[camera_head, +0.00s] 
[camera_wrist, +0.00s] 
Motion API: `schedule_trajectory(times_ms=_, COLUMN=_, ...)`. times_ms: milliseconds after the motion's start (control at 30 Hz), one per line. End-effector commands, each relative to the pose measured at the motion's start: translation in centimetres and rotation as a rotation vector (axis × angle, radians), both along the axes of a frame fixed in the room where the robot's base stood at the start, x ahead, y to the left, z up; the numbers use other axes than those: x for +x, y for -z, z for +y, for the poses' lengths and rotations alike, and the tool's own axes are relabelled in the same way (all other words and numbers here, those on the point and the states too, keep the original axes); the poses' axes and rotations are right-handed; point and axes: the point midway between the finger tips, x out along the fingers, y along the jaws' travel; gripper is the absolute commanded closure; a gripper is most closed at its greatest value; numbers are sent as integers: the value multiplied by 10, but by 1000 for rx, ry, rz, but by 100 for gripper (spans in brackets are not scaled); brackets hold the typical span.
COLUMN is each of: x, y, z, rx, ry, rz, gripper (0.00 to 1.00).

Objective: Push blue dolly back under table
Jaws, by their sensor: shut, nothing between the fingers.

### What is needed
Copy the material above verbatim.

### Response
[camera_head, +0.00s] 
[camera_wrist, +0.00s] 
Motion API: `schedule_trajectory(times_ms=_, COLUMN=_, ...)`. times_ms: milliseconds after the motion's start (control at 30 Hz), one per line. End-effector commands, each relative to the pose measured at the motion's start: translation in centimetres and rotation as a rotation vector (axis × angle, radians), both along the axes of a frame fixed in the room where the robot's base stood at the start, x ahead, y to the left, z up; the numbers use other axes than those: x for +x, y for -z, z for +y, for the poses' lengths and rotations alike, and the tool's own axes are relabelled in the same way (all other words and numbers here, those on the point and the states too, keep the original axes); the poses' axes and rotations are right-handed; point and axes: the point midway between the finger tips, x out along the fingers, y along the jaws' travel; gripper is the absolute commanded closure; a gripper is most closed at its greatest value; numbers are sent as integers: the value multiplied by 10, but by 1000 for rx, ry, rz, but by 100 for gripper (spans in brackets are not scaled); brackets hold the typical span.
COLUMN is each of: x, y, z, rx, ry, rz, gripper (0.00 to 1.00).

Objective: Push blue dolly back under table
Jaws, by their sensor: shut, nothing between the fingers.

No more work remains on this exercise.